What is the fastest way to turn every member of an array alphanumeric?
tl;dr - Regular expressions destroy VBA implementations. If this were a code challenge, @brettj or @Slai should win it.
There are a bunch of tricks to make your AlphaNumericOnly
faster.
First, you can get rid of the vast majority of the function calls by treating it as a byte array instead of a string. That removes all of the calls to Mid$
and Asc
. Although these are incredibly fast functions, they still add the overhead pushing onto and popping off of the call stack. That adds up over a couple hundred thousand iterations.

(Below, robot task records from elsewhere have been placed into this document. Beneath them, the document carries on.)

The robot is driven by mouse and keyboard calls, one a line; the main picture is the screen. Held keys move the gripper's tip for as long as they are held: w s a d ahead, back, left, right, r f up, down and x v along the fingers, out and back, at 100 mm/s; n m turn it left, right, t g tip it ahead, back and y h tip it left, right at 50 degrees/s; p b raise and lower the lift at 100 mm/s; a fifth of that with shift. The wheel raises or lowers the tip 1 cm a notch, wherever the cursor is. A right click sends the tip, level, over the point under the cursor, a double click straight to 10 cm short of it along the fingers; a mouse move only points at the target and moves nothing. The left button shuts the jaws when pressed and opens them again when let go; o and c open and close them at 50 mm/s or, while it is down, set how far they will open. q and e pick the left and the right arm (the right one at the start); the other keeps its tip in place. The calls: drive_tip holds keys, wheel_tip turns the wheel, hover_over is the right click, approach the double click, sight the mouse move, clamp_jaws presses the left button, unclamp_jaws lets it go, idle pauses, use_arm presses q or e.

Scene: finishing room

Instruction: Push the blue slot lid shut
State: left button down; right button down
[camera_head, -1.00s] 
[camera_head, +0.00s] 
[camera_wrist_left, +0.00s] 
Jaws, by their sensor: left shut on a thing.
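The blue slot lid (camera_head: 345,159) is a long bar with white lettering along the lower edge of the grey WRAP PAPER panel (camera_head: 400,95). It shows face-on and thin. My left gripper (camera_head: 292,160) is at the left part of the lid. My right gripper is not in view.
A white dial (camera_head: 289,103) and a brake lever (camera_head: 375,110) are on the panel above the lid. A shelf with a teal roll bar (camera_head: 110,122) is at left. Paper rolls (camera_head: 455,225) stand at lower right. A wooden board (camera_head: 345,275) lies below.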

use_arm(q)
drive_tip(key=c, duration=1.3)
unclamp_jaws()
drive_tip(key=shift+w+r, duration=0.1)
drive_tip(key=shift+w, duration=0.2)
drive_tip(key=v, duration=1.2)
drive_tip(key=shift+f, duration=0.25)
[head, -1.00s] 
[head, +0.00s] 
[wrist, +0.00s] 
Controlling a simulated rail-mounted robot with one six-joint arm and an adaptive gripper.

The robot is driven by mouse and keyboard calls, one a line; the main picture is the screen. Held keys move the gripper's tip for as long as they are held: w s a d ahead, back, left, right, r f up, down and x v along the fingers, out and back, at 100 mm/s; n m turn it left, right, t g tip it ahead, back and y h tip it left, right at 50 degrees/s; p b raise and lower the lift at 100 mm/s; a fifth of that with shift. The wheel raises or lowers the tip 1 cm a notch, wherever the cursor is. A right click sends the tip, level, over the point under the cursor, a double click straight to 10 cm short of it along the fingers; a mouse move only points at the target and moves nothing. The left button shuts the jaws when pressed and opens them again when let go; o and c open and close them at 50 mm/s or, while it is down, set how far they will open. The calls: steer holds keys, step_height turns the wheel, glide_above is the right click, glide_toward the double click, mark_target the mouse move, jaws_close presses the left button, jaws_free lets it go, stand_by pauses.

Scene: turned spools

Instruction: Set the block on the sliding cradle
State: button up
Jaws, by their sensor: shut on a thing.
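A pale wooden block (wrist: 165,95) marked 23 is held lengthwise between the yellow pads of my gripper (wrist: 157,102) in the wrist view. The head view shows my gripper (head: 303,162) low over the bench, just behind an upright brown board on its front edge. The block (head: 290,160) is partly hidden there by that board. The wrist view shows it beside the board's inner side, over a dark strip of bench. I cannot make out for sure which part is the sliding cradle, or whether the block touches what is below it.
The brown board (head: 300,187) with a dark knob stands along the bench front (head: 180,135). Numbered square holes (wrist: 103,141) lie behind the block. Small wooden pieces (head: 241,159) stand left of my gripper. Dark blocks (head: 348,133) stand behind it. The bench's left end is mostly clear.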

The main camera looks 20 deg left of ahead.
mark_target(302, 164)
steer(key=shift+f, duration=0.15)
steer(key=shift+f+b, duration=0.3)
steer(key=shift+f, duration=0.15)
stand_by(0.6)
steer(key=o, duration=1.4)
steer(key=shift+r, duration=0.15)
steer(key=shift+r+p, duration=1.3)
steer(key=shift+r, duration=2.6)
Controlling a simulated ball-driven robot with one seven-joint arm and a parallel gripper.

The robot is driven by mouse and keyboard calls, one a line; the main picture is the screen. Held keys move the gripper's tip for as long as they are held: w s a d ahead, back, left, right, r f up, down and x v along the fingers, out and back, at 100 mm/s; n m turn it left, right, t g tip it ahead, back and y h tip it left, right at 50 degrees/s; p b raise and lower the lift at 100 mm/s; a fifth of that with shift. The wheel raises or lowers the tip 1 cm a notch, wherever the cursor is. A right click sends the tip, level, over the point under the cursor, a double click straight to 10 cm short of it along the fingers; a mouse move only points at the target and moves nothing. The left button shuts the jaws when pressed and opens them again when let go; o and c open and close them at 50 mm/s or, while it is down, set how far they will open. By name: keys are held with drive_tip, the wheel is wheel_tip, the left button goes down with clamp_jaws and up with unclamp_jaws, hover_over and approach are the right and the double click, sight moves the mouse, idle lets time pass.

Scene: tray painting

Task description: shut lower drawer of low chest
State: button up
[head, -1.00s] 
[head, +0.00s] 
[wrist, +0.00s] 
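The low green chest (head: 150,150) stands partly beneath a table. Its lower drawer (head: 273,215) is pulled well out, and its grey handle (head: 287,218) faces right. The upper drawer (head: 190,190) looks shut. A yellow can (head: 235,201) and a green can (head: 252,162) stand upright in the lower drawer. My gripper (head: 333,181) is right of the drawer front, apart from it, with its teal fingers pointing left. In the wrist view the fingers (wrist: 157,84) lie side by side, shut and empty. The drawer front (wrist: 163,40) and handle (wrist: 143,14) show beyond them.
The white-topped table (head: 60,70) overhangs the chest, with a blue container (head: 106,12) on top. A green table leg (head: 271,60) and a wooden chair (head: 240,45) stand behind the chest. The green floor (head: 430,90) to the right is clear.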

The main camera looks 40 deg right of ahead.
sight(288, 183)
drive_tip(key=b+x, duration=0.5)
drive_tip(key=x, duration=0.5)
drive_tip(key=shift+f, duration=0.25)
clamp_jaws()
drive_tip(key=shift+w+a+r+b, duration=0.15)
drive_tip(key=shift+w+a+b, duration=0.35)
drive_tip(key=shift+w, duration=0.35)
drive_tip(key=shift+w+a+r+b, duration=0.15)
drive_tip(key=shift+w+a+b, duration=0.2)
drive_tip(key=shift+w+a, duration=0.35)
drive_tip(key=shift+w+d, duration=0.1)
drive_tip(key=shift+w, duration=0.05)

The second optimization is to not use Case x To y
syntax if you can avoid it. The reason has to do with how it compiles - it doesn't compile to a test like Case = Condition >= x And Condition <= y
, it actually creates a loop with an early exit condition like this:
Case = False
For i = x To y
If Condition = i Then
Case = True
End If
Next
Again, not a huge performance hit, but it adds up. The third optimization is to order your tests in a way that makes them sort circuit on the most likely hits in your data set. I tailored my examples below for primarily letters, with most of them upper case. You may do better with different ordering. Put it all together and you get something that looks like this:
Public Function ByteAlphaNumeric(source As Variant) As String
Dim chars() As Byte
Dim outVal() As Byte
chars = CStr(source) 'Load the array up.
Dim bound As Long
bound = UBound(chars) 'Size the outbound array.
ReDim outVal(bound)
Dim i As Long, pos As Long
For i = 0 To bound Step 2 'Wide characters, only care about the ASCII range.
Dim temp As Byte
temp = chars(i) 'Pointer math isn't free. Cache it.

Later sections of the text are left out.